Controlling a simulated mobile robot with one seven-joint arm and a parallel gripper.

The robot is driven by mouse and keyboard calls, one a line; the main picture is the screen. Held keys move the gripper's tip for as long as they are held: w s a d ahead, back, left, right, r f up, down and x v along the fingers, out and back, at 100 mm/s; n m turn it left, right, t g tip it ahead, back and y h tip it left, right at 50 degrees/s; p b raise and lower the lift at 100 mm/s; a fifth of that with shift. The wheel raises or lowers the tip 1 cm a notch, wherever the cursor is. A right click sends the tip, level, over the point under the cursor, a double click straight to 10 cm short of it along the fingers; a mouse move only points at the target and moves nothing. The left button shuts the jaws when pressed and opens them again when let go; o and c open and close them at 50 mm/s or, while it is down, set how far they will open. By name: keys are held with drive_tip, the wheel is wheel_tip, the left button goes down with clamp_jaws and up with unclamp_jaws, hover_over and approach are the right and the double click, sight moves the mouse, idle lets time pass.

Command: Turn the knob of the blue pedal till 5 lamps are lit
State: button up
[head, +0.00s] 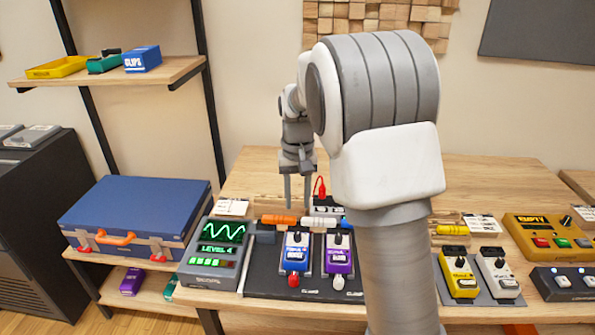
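The blue pedal (295,262) stands on a dark board in front of my arm, left of a purple pedal (338,262). Its dark knob (296,238) is near its top. My gripper (297,200) points down behind the pedals. Its two fingers are apart with nothing visible between them. It appears clear of the knob.
Orange and white cylinders (280,220) lie behind the pedals, near a small box with a red plug (320,188). A blue case (138,215) is at left. Yellow (458,275) and white (497,272) pedals stand at right. Bare wood is at the back.

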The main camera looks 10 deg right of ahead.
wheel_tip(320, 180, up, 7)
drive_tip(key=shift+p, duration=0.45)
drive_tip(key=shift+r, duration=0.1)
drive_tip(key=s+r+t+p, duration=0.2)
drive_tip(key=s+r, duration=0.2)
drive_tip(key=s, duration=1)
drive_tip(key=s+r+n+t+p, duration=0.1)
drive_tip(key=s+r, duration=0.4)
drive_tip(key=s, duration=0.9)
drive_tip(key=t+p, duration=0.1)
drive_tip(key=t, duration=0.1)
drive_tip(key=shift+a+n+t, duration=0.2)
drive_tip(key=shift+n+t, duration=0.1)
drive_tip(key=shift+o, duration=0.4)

PROMPT — Reproduce the full listing faithfully, but do not carry over any pictures.

SOLVED PROBLEM —
Controlling a simulated mobile robot with one seven-joint arm and a parallel gripper.

The robot is driven by mouse and keyboard calls, one a line; the main picture is the screen. Held keys move the gripper's tip for as long as they are held: w s a d ahead, back, left, right, r f up, down and x v along the fingers, out and back, at 100 mm/s; n m turn it left, right, t g tip it ahead, back and y h tip it left, right at 50 degrees/s; p b raise and lower the lift at 100 mm/s; a fifth of that with shift. The wheel raises or lowers the tip 1 cm a notch, wherever the cursor is. A right click sends the tip, level, over the point under the cursor, a double click straight to 10 cm short of it along the fingers; a mouse move only points at the target and moves nothing. The left button shuts the jaws when pressed and opens them again when let go; o and c open and close them at 50 mm/s or, while it is down, set how far they will open. By name: keys are held with drive_tip, the wheel is wheel_tip, the left button goes down with clamp_jaws and up with unclamp_jaws, hover_over and approach are the right and the double click, sight moves the mouse, idle lets time pass.

Command: Turn the knob of the blue pedal till 5 lamps are lit
State: button up
[head, +0.00s] 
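The blue pedal (295,262) stands on a dark board in front of my arm, left of a purple pedal (338,262). Its dark knob (296,238) is near its top. My gripper (297,200) points down behind the pedals. Its two fingers are apart with nothing visible between them. It appears clear of the knob.
Orange and white cylinders (280,220) lie behind the pedals, near a small box with a red plug (320,188). A blue case (138,215) is at left. Yellow (458,275) and white (497,272) pedals stand at right. Bare wood is at the back.

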The main camera looks 10 deg right of ahead.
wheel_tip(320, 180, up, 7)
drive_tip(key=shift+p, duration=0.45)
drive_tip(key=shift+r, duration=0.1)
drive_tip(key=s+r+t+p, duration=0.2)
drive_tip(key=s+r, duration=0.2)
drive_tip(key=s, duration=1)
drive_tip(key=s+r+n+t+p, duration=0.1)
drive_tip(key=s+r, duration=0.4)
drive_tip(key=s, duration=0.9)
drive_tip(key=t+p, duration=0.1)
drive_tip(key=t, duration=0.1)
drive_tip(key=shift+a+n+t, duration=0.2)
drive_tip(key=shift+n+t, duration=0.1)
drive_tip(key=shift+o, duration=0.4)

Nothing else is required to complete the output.